Abstract

The McNish and Lincoln (ML) method, introduced in 1949, was one of the first attempts to produce midterm forecasts of solar activity, up to 12 months ahead. However, it has been poorly described and evaluated in the past literature, in particular its actual operational implementation by NOAA. Here, we reconstruct the exact formulation of the method, as it was applied since the early 1970s, and we provide a full mathematical derivation of the prediction errors. For bench-marking the method, we also produce monthly predictions over the past 190 years, from 1833 (Cycle 8) to 2023 (Cycle 25), and develop statistics of the differences between the predictions and the observed 13-month smoothed sunspot-number (SSN) time series, according to the phase in the solar cycle. Our analysis shows that the ML method is heavily constrained because it is primarily based on the mean of all past cycles, which imposes a fixed amplitude and length and suffers from a temporal smearing that grows towards the end of the solar cycle.
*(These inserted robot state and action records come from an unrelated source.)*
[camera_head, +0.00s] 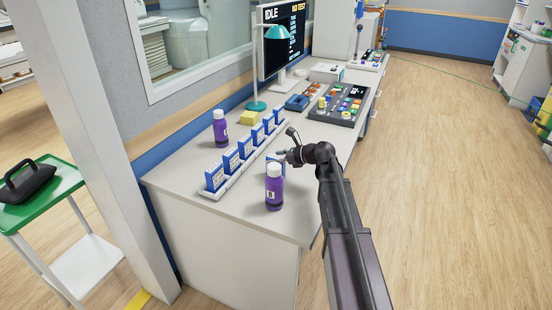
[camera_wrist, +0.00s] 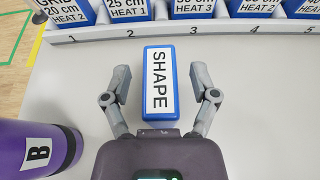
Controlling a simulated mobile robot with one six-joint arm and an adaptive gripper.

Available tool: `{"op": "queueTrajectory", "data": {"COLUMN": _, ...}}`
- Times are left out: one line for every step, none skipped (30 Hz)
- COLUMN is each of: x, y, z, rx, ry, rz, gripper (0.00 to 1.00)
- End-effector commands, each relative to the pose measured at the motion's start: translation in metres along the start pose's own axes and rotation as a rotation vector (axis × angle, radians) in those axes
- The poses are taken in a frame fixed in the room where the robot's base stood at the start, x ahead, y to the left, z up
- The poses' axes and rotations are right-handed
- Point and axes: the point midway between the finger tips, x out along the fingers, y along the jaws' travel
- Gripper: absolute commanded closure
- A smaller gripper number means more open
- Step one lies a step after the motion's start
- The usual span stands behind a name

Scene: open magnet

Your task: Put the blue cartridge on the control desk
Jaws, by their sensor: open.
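A blue cartridge (camera_wrist: 159,85) with a white SHAPE label is on the pale control desk (camera_head: 240,213) in front of the numbered rack. My gripper (camera_wrist: 160,78) is open, with one finger on each side of the cartridge and a small gap on both sides. In the head view my gripper (camera_head: 284,157) partly covers the cartridge (camera_head: 282,169), and a purple bottle stands in front of it. I cannot tell from these views how far the fingertips are above the desk.
The purple bottle marked B (camera_head: 274,187) stands close to my gripper; another purple bottle (camera_head: 220,128) stands behind the rack. The white rack (camera_head: 213,194) holds several blue cartridges. A teal lamp (camera_head: 277,33), monitor and button panel (camera_head: 340,104) are farther back.

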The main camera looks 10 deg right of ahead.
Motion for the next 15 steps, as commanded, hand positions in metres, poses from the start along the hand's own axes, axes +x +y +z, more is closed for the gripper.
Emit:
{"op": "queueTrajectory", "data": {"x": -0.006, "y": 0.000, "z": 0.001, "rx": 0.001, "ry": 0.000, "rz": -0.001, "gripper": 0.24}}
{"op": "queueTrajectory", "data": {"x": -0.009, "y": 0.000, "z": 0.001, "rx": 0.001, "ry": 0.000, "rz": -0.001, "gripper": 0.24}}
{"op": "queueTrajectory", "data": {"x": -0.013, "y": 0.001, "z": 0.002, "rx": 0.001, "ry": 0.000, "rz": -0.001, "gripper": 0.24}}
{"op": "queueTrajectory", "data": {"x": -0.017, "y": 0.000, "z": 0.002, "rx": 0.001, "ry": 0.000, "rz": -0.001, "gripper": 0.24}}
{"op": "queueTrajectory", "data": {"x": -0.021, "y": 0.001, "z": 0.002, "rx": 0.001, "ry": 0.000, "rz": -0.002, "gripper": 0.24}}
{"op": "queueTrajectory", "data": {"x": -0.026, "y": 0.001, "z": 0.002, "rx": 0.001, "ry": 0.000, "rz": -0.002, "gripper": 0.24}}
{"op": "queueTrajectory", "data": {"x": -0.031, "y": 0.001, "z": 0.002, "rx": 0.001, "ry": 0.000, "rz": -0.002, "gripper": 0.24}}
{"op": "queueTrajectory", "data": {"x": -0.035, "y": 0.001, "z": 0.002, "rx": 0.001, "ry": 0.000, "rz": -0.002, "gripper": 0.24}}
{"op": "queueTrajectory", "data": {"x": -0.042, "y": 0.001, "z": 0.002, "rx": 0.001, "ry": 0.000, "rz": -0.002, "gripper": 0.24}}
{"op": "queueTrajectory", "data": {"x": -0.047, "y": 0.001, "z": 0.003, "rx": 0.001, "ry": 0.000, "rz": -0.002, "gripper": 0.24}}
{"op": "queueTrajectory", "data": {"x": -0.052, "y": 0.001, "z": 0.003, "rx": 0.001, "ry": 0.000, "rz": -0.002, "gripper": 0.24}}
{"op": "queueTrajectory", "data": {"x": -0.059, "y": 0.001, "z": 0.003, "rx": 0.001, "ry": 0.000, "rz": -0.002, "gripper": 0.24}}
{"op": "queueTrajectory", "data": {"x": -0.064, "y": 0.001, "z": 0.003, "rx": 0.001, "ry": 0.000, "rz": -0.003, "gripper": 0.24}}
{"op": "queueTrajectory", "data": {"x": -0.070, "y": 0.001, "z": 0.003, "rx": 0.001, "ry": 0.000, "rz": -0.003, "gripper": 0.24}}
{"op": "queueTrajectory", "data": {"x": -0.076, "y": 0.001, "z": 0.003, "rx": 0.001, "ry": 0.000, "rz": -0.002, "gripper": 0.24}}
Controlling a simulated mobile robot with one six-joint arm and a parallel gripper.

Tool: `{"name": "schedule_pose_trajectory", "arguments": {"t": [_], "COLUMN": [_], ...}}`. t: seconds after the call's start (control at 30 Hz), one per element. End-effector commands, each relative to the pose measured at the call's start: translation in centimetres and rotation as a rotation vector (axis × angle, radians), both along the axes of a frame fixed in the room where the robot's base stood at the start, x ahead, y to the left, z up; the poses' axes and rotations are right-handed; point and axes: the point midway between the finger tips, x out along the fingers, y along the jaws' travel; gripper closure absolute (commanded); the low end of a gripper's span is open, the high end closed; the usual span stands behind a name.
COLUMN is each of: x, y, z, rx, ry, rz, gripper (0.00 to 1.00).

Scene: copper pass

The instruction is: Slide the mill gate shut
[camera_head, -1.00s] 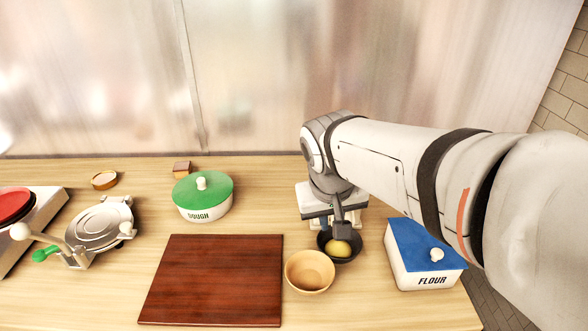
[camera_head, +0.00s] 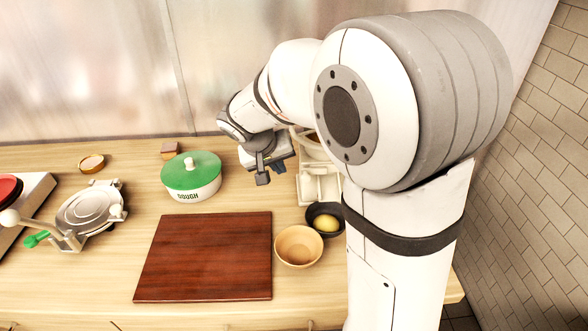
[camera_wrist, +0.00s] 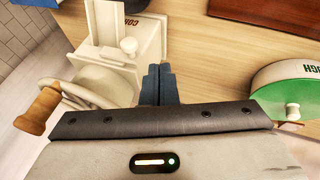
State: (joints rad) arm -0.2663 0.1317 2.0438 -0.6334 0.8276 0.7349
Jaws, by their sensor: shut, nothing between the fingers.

We find that predictions are completely unreliable in the first 12 months of the cycle, and over the last two years preceding the ending minimum (around 130 months), and beyond this minimum. By contrast, in the course of the cycle (months 18 to 65), ML predictions prove to be reliable over a time range of up to 50 months (4.2 years), thus much longer than the 12-month conventional range used so far. However, we find that predictions then suffer from systematic under-(over-)estimates for cycles that have a higher (lower) amplitude than the base mean cycle. Overall, we conclude that although the ML method provides valid prediction errors, it suffers from strong limitations, with very little room for improvement, as it indifferently merges all past cycles into a single fixed statistics.